簡単に言ってしまえば、これからは市場が縮小していく中にあって、何となく一杯やるためのお店よりはご馳走感のある「焼肉を食べたい」という思いを持つ客層を確実に獲得していくということでした。市場全体が狭くなることを見越して、実はターゲットを絞り込んだ妙手であると感じました。

万人受けではなく、コアな深いファン獲得を狙う戦略と同じ発想ですね。

次に、ロボットへの人員代替案ですが、こちらはコロナ禍におけるお客さんの不安を取り除くという大義名分の元で、やはり労働力の調整弁として非正規労働者の人件費をカットしたというのが実際でしょう(現に「まずは社員を守る」と明言しています)。
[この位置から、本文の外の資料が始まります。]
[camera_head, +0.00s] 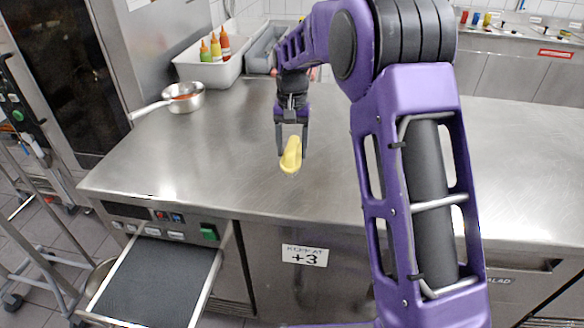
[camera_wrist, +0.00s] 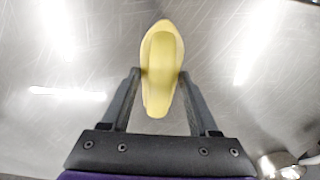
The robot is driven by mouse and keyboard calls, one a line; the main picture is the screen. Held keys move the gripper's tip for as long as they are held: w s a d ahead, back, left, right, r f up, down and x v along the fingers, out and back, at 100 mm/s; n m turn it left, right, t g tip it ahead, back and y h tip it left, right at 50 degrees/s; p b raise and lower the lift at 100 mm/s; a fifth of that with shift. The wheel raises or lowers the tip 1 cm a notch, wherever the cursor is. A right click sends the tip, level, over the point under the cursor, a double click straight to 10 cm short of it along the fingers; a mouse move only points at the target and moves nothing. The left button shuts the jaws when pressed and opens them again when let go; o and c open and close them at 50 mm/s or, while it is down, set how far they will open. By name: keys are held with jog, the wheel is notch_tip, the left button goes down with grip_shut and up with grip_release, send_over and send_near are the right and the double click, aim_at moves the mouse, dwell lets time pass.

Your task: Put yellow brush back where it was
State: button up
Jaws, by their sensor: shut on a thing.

しかし、厳しい言い方をするようですが、お客さんからしてみれば、店員さんが正規雇用か非正規雇用かというのは関係のない話です。美味しいものを安心して食べることができればそれで良いのであり、渡辺会長のロボット代替案も一挙両得の妙手と言わざるを得ません。

このように全体で見ても、ワタミの取り組みは売り上げ増と人件費カットをうまい具合に狙った生存戦略を打ち出したものと言え、経営者としての手腕はやはり高いものがあると思われます。

人事の仕事はエグい

ここからは私の感想がメインとなります。また私自身正社員なので、どうしても渡辺会長寄りの考え方になるのは否めませんし、非正規雇用で辛い思いをされている方からすれば、ふざけるなという内容かもしれません。

しかし人事屋の仕事は時として本当にえげつないことも考えながら行っていかなくてはならないのです。あくまで経営者の手先として働いている訳ですが、やはり経営者感覚や目線というのは大切で、誰を優先して守るのか、どこを切り捨てて生き残るのか、と葛藤しつつも明確に答えを出していかなければなりません。特に渡辺会長のようなワンマンであれば、己の強い意志一つでなんとかやっていけるでしょうが、普通の会社であれば、人事戦略の提案や実行は人事部の最重要マターとなります。

このクローズアップ現代+を受けて、「非正規雇用は守らなくて良いのか!」「なぜ正社員ばかり守られるんだ!」という意見も出ています。心情的には私も同じ思いを持っています。しかし、渡辺会長の言動に対して、一人の人事屋として抱いたのは、非常に合理的かつ無駄がないな、経営者として頼もしいなという感情です。

ここにおいて、「非正規雇用のお前が悪いんだ」とか「俺は就活頑張ったんだ」などという狭隘な感情論や無意味な強者の理論は一才必要ありません。コロナ禍という未曾有の事態をどう乗り越えていくのか、そこには非情な決断が必要なのです。

自分が非正規じゃないから?

自分が困っていないから??

確かにそうかもしれません。しかし人事屋に求められているのは、かわいそうな人たちに同情することでも、自分の仕事を卑下することでもありません。組織の半永久的な継続にどう貢献するかを考え、最適解を実行することです。それが営業なら死に物狂いで案件を獲得するでしょう。開発部なら新商品開発に昼夜も忘れて没頭するかもしれません。私たち人事屋は、人件費の抑制をする他にないのです。たとえ、非正規労働者を雇い止めしてでも。

ほんと、人事の仕事ってエグいですよね。